Quinsin Nachoff's disc on Songlines is a strangely striped cat. It has classical
music claws with its string quartet of improvising musicians, but with the
groovy padded feet of the drums and bass duo of Mark Helias and Jim Black, a
pair of killer rhythmists. The combination of jazz trio (Nachoff, saxophone,
Helias, bass and Black, drums) with string quartet (Nathalie Bonin and Noémi
Racine Gaudreault, violin; Jean René, viola; and Julie Trudeau, cello) makes for
a very appealing cocktail, that goes down like a daiquiri, very subtle and
elegant, but intoxicating nonetheless. Nachoff's soprano musings are earnest
and whimsical, but I prefer the tenor, which he can play with a wider-ranging
expressivity. The strings sound great; no surprise, since these are some of the
best of the crossover musicians in Québec. The voicings for the violins, viola
and cello are creative and fresh, with mannerisms from "classical" quartet
writing seamlessly integrated into a more jazz-oriented context (i.e.
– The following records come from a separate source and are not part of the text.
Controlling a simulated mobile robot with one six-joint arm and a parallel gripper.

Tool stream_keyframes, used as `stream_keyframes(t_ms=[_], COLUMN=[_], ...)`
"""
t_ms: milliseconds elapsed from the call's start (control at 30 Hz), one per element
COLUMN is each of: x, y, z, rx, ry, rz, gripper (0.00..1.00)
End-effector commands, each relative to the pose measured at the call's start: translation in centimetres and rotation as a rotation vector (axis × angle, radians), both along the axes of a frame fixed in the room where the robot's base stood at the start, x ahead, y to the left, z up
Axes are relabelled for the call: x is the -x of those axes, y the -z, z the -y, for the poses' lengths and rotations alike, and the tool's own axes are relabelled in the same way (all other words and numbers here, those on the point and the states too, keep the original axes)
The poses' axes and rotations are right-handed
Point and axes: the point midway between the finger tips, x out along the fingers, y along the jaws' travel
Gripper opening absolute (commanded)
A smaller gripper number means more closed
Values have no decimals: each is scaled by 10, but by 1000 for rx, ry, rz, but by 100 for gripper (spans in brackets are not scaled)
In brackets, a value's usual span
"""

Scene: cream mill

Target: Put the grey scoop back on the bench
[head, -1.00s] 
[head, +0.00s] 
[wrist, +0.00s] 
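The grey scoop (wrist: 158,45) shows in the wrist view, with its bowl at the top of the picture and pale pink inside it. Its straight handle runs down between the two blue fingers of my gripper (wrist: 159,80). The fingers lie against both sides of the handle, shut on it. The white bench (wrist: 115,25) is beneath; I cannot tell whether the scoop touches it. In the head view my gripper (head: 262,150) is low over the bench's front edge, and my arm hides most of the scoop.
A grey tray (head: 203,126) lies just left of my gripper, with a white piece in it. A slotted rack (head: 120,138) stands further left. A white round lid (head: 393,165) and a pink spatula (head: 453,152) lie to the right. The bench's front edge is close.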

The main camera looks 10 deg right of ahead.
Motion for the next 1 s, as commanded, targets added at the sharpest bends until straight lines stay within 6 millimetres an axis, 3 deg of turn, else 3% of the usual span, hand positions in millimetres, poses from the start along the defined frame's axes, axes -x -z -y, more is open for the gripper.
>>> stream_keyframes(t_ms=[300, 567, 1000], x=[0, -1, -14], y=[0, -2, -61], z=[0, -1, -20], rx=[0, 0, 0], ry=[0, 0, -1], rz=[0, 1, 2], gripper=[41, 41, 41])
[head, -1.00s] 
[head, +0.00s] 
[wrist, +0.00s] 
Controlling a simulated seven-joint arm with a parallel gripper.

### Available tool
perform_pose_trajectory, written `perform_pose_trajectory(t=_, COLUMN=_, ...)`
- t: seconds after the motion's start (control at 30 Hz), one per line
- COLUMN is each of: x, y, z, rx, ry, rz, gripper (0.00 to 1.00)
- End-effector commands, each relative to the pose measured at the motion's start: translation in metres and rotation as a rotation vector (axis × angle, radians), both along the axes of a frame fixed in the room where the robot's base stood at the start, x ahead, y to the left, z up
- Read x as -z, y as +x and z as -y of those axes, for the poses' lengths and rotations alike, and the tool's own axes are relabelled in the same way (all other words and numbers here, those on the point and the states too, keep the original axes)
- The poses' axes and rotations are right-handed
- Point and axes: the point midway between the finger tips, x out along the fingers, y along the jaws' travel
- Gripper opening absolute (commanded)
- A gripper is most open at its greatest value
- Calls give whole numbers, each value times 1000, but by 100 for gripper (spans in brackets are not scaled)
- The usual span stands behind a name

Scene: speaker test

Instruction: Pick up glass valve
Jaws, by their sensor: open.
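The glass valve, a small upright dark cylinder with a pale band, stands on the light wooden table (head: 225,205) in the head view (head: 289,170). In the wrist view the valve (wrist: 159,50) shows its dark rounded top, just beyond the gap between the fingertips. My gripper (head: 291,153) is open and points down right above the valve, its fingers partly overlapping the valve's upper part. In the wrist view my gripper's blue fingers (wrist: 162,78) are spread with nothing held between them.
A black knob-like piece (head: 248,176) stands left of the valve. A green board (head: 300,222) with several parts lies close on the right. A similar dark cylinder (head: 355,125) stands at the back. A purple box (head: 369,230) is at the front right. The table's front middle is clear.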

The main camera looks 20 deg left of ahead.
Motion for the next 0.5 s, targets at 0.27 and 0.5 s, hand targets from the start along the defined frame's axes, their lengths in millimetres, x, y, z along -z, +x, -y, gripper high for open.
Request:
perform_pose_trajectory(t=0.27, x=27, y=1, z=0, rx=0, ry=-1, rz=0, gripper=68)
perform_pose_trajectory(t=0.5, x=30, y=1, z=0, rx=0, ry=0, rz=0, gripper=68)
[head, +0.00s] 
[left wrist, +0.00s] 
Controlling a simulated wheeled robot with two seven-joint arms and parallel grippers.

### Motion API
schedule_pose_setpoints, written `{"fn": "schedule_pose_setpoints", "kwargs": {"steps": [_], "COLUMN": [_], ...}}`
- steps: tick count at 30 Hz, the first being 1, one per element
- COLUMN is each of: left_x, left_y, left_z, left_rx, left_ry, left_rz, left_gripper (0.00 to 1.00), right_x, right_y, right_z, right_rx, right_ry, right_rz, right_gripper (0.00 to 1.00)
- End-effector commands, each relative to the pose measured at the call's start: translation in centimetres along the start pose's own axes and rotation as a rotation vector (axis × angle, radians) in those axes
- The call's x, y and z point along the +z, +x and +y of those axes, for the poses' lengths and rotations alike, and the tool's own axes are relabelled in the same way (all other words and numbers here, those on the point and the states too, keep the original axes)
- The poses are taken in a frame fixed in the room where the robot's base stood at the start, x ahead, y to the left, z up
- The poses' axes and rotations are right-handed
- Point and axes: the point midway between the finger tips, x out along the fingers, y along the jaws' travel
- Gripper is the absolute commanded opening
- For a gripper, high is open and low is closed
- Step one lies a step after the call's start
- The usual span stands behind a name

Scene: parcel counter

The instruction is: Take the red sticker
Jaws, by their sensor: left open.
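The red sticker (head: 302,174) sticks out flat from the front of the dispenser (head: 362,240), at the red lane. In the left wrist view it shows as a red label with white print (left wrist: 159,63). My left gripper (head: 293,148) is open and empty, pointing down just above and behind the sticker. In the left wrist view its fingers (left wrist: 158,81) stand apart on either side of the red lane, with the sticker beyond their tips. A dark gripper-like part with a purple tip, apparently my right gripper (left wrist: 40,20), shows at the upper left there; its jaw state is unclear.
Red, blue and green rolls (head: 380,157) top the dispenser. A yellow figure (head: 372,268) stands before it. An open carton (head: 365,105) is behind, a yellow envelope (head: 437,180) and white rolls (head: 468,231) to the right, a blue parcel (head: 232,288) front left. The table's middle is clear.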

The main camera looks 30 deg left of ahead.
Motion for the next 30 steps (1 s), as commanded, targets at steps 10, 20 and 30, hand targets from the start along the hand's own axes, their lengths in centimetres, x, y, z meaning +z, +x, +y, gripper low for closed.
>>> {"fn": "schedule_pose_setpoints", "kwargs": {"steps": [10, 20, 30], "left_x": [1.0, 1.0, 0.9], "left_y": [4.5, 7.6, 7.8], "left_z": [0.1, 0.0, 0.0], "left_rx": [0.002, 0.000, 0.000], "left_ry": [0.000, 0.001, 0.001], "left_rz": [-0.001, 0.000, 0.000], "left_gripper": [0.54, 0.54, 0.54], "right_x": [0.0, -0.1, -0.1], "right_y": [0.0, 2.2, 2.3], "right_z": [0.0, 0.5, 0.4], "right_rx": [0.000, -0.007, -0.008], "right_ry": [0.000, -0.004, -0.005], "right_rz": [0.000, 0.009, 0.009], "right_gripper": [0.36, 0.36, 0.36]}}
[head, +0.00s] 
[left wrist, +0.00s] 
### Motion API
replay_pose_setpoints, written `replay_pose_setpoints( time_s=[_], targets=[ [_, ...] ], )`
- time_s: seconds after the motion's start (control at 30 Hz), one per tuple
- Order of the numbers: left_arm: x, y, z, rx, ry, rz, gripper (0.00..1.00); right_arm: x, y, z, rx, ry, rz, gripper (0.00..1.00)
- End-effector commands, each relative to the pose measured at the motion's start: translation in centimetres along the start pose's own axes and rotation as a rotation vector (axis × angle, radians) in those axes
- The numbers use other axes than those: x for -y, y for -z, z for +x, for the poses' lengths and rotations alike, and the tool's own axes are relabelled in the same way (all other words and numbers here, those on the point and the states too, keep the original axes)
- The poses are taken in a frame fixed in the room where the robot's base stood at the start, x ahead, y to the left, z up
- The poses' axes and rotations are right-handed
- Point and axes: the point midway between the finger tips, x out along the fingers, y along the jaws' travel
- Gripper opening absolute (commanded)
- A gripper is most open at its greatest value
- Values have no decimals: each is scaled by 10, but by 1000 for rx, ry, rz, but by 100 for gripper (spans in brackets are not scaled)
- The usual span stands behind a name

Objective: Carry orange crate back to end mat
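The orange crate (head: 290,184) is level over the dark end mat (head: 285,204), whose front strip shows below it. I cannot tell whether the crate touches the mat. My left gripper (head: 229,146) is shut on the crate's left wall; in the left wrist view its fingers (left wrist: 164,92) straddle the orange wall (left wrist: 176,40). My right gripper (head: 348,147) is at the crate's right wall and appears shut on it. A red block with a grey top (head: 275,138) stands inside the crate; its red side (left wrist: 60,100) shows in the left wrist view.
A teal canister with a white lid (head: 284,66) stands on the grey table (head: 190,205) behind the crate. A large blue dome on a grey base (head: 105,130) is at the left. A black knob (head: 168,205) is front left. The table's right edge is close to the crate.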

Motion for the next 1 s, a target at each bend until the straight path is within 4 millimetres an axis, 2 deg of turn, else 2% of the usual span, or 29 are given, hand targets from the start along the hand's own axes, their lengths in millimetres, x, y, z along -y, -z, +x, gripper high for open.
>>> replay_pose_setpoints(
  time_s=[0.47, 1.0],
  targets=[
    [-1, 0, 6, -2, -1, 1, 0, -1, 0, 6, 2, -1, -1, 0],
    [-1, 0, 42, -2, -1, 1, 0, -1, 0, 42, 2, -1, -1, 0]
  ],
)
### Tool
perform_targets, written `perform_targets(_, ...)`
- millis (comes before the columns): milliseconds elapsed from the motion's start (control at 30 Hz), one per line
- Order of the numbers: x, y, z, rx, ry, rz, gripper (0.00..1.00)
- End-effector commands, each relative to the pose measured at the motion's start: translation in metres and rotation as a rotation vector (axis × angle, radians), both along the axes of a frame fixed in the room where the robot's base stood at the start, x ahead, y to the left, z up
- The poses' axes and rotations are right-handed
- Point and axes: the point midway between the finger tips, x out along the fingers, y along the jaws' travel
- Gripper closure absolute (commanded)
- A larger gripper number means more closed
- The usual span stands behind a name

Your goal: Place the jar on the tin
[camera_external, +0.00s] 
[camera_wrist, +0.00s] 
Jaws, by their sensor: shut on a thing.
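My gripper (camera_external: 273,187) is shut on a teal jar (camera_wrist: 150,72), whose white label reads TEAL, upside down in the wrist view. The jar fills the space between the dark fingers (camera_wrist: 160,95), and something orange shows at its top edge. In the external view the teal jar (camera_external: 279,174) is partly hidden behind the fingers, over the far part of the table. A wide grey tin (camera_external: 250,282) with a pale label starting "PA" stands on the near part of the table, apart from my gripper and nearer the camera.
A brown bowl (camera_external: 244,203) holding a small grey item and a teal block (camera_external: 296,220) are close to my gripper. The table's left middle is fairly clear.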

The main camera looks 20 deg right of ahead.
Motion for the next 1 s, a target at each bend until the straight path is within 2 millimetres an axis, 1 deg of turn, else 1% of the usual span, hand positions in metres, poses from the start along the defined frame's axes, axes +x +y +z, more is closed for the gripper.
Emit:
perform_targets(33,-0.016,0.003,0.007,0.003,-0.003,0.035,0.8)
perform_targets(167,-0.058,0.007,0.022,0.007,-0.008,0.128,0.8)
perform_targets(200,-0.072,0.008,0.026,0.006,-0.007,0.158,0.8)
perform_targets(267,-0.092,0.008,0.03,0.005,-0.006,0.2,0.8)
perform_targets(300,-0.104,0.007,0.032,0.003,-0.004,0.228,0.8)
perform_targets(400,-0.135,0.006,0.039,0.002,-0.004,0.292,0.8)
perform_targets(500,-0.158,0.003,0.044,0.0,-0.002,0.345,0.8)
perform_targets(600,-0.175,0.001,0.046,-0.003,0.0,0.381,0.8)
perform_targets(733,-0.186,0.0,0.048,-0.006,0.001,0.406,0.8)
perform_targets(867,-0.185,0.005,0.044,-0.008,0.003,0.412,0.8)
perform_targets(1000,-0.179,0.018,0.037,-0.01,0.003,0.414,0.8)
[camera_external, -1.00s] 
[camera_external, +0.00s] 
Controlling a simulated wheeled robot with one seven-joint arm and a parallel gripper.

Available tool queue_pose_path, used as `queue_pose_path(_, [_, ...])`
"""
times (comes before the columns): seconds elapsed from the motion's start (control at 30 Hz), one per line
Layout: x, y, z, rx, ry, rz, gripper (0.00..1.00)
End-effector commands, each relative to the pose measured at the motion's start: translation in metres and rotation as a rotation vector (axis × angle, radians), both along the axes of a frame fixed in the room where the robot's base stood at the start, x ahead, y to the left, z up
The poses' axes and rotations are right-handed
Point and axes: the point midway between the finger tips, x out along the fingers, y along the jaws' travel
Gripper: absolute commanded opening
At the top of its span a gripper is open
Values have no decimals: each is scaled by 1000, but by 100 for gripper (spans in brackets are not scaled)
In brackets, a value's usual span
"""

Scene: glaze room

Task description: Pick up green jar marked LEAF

rhythmically plastic and blues-informed). Some tunes, sound like re-workings of
standard jazz repertoire-e.g. "October" sounds like "'Round Midnight." "How
Postmodern of Me" is, to these ears, the strongest cut, with its frenetic yet
spot-on cross-cutting between grooves, styles, meters, tempi and textures. Most
of the disc is, on first hearing, rather startling, with the confluence of dry
string textures, the keening saxophone and the urban beats and bass, but this is
music that starts from very polished and controlled composition but, happily,
does not end there and develops via some risk-taking, yet beautiful playing.